Shell’s false claims on Niger Delta oil spills exposed
In November 2013, Amnesty International released a report called 'Bad Information: Oil Spill Investigations in the Niger Delta'.
The investigation between Amnesty International and the Centre for Environment, Human Rights and Development (CEHRD) alleged that Shell had manipulated oil spill investigations in Nigeria. The report uncovered specific cases in which Shell had wrongly reported the cause of oil spills, the volume of oil spilt, or the extent and adequacy of clean up measures.
New analysis from an independent expert found that so-called official investigation reports into the cause of oil spills in the Niger Delta were often “very subjective, misleading and downright false.”

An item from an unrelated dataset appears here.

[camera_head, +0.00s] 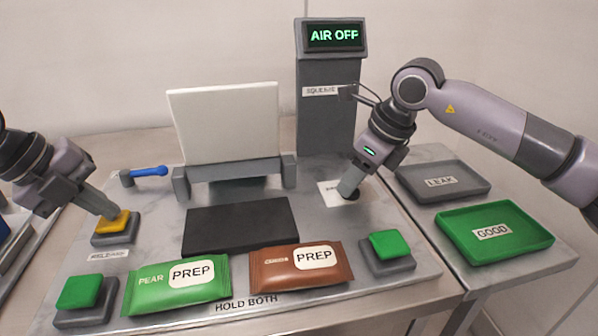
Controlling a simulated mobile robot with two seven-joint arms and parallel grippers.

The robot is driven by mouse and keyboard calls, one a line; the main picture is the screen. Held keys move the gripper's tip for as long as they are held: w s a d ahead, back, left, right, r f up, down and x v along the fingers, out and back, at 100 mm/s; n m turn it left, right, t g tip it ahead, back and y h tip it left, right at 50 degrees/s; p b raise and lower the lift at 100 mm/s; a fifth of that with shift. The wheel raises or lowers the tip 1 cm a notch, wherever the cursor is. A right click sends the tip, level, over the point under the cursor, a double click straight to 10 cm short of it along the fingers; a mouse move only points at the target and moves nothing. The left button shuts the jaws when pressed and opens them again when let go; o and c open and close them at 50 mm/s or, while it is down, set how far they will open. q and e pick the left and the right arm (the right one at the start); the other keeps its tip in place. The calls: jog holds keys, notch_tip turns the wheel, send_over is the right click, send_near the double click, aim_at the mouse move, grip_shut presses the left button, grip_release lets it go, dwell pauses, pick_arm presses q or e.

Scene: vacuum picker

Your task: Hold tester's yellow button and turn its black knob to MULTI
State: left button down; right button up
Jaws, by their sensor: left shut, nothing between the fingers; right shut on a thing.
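The yellow button (119,229) sits on a grey block at the left of the board. My left gripper (117,215) is shut, with its fingertips on or just over the top of that button. The black knob (350,197) is at the right of the board, on a white label plate (329,191). My right gripper (349,191) is shut on the knob from above and hides much of it. The label print is partly covered and too small to read, so the knob's setting cannot be told. Contact at the yellow button cannot be told for certain.
A grey pillar (328,110) shows "AIR OFF" on its screen. Green (177,284) and brown (297,268) PREP packs lie at the front, between two green buttons (80,292) (385,245). A GOOD tray (529,253) and LEAK tray (477,186) stand right. A blue-handled lever (149,171) is at back left.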

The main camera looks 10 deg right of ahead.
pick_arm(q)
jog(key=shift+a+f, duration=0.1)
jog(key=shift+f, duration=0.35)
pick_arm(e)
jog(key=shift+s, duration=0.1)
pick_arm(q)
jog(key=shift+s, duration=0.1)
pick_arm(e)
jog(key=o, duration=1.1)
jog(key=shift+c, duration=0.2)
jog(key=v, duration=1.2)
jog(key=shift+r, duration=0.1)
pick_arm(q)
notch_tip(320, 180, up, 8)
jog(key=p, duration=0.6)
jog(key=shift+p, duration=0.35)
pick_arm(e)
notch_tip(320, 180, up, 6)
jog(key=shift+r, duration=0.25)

The report highlighted systemic weaknesses in the way the cause of a spill and the volume were determined – with some significant errors in the volumes that were recorded as spilt. It said that the consequences for the affected communities were devastating and resulted in them receiving little or no compensation.
Oil companies were not required to back up their claims with full and independent evidence. The evidence that did exist remained firmly under their control.
At Amnesty International's and CEHRD’s request, the independent US oil pipeline specialist Accufacts assessed a number of oil spill investigation reports, as well as responses from oil companies operating in the Niger Delta and Nigeria’s national oil spill agency.
The expert found cases where the stated cause of an oil spill appears to be wrongly attributed to sabotage. In many other cases sabotage was listed as the cause when there was little or no data recorded to back up the claim.
Overall, Accufacts concluded that many official investigation reports were “technically incomplete”, and others “appear to be serving another agenda, more driven by politics…than pipeline forensic science”.
Nigeria’s under-resourced regulatory agencies have little oversight or control of the process and were dependent on the oil companies to carry out investigations. In one incident, a regulator sent a student on work experience as their sole representative to an oil spill investigation.
The report found that Shell had made some improvements to its investigation reports since 2011, including the addition of images of oil spills on its corporate website. But serious flaws remained, including weaknesses in the underlying evidence used to attribute spills to sabotage.
Information listed in oil spill investigation reports determined whether oil companies were liable to pay compensation to affected communities. Despite serious flaws, the reports were cited as evidence in litigation.
Amnesty International and CEHRD found evidence of Shell having changed the officially recorded cause of a spill after an investigation had taken place. In one incident, secretly filmed video of an investigation showed how officials from Shell and the regulator tried to subvert the evidence by persuading community members on the investigation team not to attribute the cause to equipment failure.
Video footage of a leak from an oil spill in Bodo from 2008 reviewed by Accufacts showed that Shell seriously under-recorded the volume spilt. Shell’s official investigation report claims only 1,640 barrels of oil were spilt in total but other evidence points to the amount being at least 60 times higher.
Hundreds of oil spills occur in Nigeria every year, which caused significant harm to the environment, destroyed livelihoods and placed human health at serious risk. These spills were caused by numerous factors including corrosion, poor maintenance of oil infrastructure and equipment failure as well as sabotage and theft of oil.
Shell had repeatedly claimed to its investors, customers and the media that sabotage and theft were behind the vast majority of spills. But, according to Amnesty and CEHRD, the facts do not support this assertion.
“Instead of being in the dock when there is an oil spill in Nigeria, Shell gets to act as judge and jury. It is the communities that suffer a life sentence, with their land and livelihoods destroyed by the pollution,” said Audrey Gaughran, Director of Global Issues at Amnesty International. “Shell and other oil companies refer to sabotage and theft in the Niger Delta as if it absolved them of responsibility. The Niger Delta is the only place in the world where companies brazenly admit to massive oil pollution from their operations and claim it is not their fault. Almost anywhere else they would be challenged on why they have done so little to prevent it.”
The report argued that companies should be legally liable for failure to take effective action to protect their systems, including from sabotage.
Amnesty International and CEHRD was calling on the oil companies to publish all investigation reports, associated photos and videos. They must provide verifiable evidence of the cause and damage to the impacted area.
The Nigerian government must also substantially strengthen the capacity of the regulators including by providing an increased budget for its operations.